The essay investigates the effects produced by criminal networks involved in the production and harvest of agricultural products. Focused on the analysis of caporalato, it explores the enslavement of immigrant agricultural labourers and territorial segregation practices. Moreover, it deals with the topic of the agromafias’ role and discusses matters related to the deregulation of the agricultural market, as well as the general crisis of the agroindustries. Because caporalato has become a methodological instrument in the framework known as globalization of the farmlands, this essay tries to evaluate the complex relationship between the agromafias’ power and the operational conditions of Italy’s local economies. The authors then explore elements of the extremely pervasive criminal network, that determines productive trends of entire agricultural departments, with the intention of denouncing the dangerous socio-cultural drift that mafia-like criminal organizations are creating in Europe.
About the author
Fiammetta Fanizza is a sociologist in the Department of Humanities at the University of Foggia.
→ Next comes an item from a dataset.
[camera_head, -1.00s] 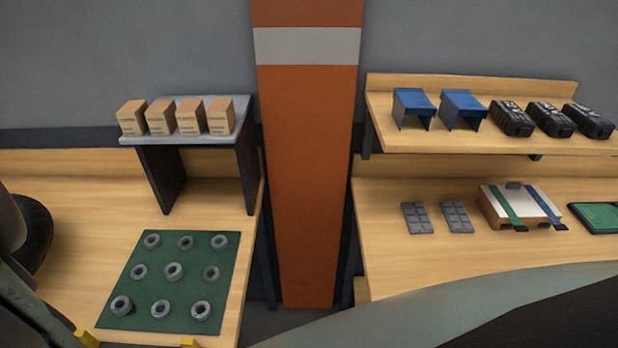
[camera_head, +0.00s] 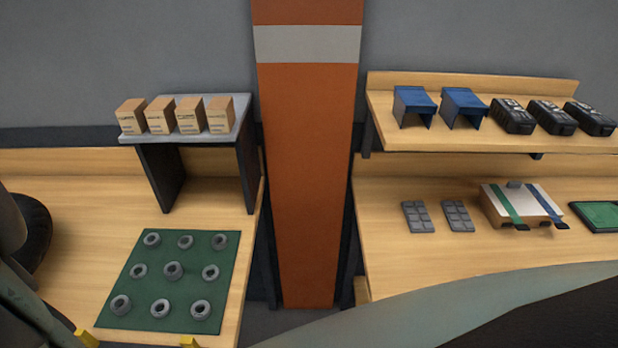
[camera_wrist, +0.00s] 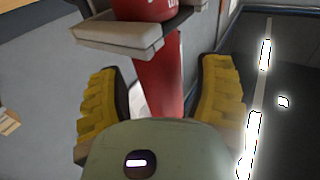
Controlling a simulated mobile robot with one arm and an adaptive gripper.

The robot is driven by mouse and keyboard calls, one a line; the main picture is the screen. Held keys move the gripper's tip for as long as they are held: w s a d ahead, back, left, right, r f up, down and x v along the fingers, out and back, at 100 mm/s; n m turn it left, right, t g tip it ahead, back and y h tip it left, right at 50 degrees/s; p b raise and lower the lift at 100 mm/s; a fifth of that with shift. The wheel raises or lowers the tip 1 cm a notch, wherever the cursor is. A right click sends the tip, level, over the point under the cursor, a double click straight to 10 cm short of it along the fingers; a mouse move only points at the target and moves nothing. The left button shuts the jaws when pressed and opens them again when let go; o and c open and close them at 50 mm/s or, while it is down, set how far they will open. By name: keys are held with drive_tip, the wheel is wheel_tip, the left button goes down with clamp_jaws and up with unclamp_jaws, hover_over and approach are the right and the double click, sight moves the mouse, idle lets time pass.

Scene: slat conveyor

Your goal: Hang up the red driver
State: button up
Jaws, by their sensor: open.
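In the wrist view a red driver (camera_wrist: 161,70) stands in a pale grey bracket (camera_wrist: 118,38). Its wider upper part, with some white lettering, shows above the bracket, and its narrower red part runs down below it. The top of the driver is cut off by the frame, and its lower end is hidden behind my gripper's body. My gripper (camera_wrist: 160,98) is open, with one yellow ribbed finger on each side of the red part. A gap shows beside the left finger; contact on the right cannot be told. The driver is not seen in the head view.
In the head view a green mat (camera_head: 136,297) with several grey rings lies on the left bench, below a small stand (camera_head: 245,125) of boxes. An orange pillar (camera_head: 311,180) separates it from the right bench (camera_head: 385,270), which has a shelf (camera_head: 450,143). Yellow bits show at the bottom edge.

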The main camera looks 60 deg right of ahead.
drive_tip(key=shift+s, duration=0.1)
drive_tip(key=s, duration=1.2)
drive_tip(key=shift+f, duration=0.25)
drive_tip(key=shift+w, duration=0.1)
She is a scholar interested in public space and political engagement analysis. More specifically, her research study concerns space commodification, with particular attention to the role of urban planning in comparison with the processes of democratic participation. She has published broadly on these themes.
Marco Omizzolo is a sociologist, scientific director of In Migrazione co-op, president of Tempi Moderni Research Center and Eurispes researcher. He’s also lecturer at the University of Venice “Ca’ Foscari” Venezia and the University of Pisa. His research focuses on Italian and foreign mafias in Italy, caporalato, agromafia and ecomafia; in his fieldwork he worked for several months as an undercover labourer in Italy and India. He collaborates with Amnesty International Italy, and in 2018 he has been honoured by the President of the Italian Republic for his commitment in the fight against agromafia and caporalato.